Indian experience with NPLs: Lessons for Bangladesh

The experience of the Reserve Bank of India (RBI) in effectively dealing with non-performing loans (NPLs) in recent years can be very pertinent for Bangladesh.

India's central bank in 2016 decided to clean up the balance sheets of different banks. These banks were collectively saddled with Rs 6,000 billion of bad loans. This sum was equivalent to about 9.0 per cent of the total outstanding loans in the Indian economy. After the RBI's order, banks started cracking their whip on Indian companies for repayment of loans. Leading corporate houses, including Reliance, Tata, Birla and Essar, were forced to sell their prized assets to repay their bank loans.

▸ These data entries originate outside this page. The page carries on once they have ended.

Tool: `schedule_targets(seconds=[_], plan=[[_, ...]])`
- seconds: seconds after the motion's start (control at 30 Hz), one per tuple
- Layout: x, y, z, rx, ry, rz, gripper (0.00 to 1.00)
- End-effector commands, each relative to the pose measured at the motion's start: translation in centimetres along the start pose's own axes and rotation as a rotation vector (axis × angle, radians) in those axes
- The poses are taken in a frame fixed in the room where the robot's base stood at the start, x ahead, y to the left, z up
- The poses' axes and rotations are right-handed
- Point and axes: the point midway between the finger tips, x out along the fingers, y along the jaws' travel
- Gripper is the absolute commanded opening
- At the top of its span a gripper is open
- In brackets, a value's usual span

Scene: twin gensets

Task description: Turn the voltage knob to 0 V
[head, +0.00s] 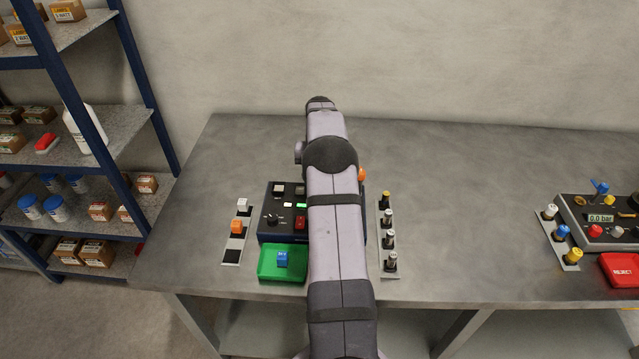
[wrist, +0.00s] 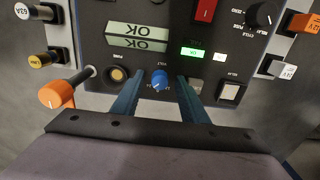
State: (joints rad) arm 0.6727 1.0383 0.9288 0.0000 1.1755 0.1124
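A small blue knob (wrist: 159,80) with a white pointer mark sits on the dark panel in the wrist view. Its printed label is too small to read, so I cannot tell its setting. My gripper (wrist: 158,90) is open, with its two blue fingers on either side of the knob and a gap on both sides. In the head view my arm covers the gripper and this knob.
An orange-ended lever (wrist: 57,94) stands out close to my left finger. A display reading OK (wrist: 137,38), a red switch (wrist: 205,10) and a white button (wrist: 230,92) are nearby. A green tray (head: 265,276) holds a blue block. Fuses (head: 389,240) line the right side.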

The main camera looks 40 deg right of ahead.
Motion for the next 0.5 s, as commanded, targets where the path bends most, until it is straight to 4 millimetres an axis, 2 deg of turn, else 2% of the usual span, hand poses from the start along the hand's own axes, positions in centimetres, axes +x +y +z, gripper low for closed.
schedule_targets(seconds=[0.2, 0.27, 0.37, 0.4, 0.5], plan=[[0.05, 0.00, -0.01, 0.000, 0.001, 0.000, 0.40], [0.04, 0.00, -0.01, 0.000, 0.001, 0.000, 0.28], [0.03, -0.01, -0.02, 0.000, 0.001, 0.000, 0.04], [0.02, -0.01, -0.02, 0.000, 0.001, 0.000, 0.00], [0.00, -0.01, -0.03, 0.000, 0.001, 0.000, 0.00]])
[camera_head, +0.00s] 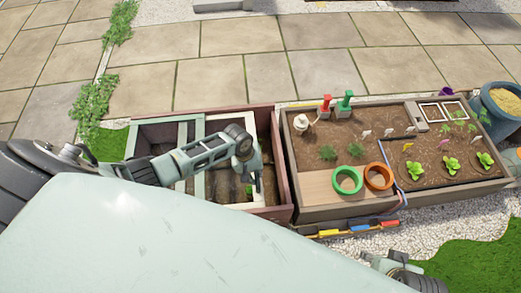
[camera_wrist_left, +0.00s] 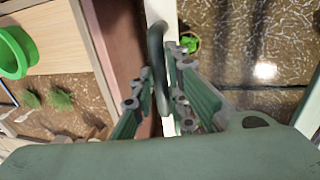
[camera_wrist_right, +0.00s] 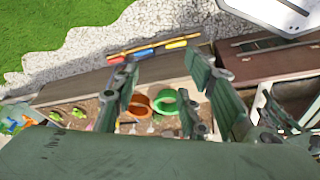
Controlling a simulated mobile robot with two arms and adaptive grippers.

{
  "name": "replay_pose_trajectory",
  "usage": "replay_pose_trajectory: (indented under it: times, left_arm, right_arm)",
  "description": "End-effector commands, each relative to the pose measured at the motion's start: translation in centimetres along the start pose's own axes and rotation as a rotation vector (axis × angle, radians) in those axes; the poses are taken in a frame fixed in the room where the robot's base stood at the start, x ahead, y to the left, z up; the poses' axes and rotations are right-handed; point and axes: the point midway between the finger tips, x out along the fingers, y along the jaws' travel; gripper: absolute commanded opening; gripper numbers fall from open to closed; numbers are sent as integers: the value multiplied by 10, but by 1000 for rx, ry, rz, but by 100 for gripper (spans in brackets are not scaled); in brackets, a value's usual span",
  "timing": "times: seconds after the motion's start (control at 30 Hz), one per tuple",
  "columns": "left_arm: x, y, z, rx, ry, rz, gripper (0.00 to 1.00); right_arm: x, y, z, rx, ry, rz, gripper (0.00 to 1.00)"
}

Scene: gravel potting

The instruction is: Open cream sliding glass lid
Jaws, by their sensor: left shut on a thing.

The RBI was empowered in 2017 to look into NPLs in India. US$ 154 billion was due from top borrowers in India. This huge sum of piled-up bad loans or stressed assets as of June 2017 accounts for the gross domestic product (GDP) of more than 137 countries together. These stressed assets or NPLs are 12 per cent of total banking loans in India. Gross NPL shot up by 135 per cent from December 2014 (Rs 2,610 billion) to December 2016 (Rs 6,970 billion). As of March, 2017, the situation was really bad. Only Rs 88 of every Rs 100 lent in Indian banking was recoverable in all likelihood.

As the situation continued to worsen, the RBI as well as the Supreme Court of India eventually stepped into to tackle the grave situation. The results have not, however, yet been encouraging. In its recent move, the RBI directed top 12 large borrowers to appear in bankruptcy courts. They make up 25 per cent of bad loans in India. This had effectively shifted power from squabbling banks to the regulator RBI. Yet, however, it is going to take some more time. The RBI, on December 21, claimed Indian financial system as stable.  

The NPL holders in Bangladesh are not prized ones like Indian defaulters who are globally famous. Though our NPL holders are not even in proximity to any of them, their access to power and bureaucracy is much more than them. Nevertheless, there should be an Action Plan to curb NPLs. The government has to be neutral, precise, and purposeful and must take professional approach about reduction of NPL.

On the basis of Indian experience, Bangladesh Bank (BB) can be empowered to effectively recover NPLs from the top 20 defaulters, if need be, by selling off properties mortgaged. In case of NPLs, defaults do not only occur for reasons of delinquent borrowers. Many bankers, especially of state-owned commercial banks (SoCB), are not punished for NPLs which occur due to connivance of SoCB bankers. This is because ownership of SoCBs lies with the government. And employees do not have accountability for defaults, failures, negligence and non-achievements. The jobs of SoCBs are so secured that no such defaults have so far been attributed to any employee. On the contrary, these employees quite often advocate for frequent rescheduling and re-phasing of NPLs. The SoCB managements save the defaulters by regular rescheduling and re-phasing.

It is a matter of grave concern for SoCBs that actual picture of the whopping amount of NPLs is kept apart from being in books. Actually had the restructuring and re-phasing syndromes not been there the amount of classified loans would have soared to much high. This would have showed the unrecoverable but precarious state of NPLs. These misdeeds are aimed at depicting good Financial Statements hiding dismally poor banking business at year-end.

Masih Malik Chowdhury FCA is a past president ICAB & founding partner, Masih Muhith Haque & Co, Chartered Accountants.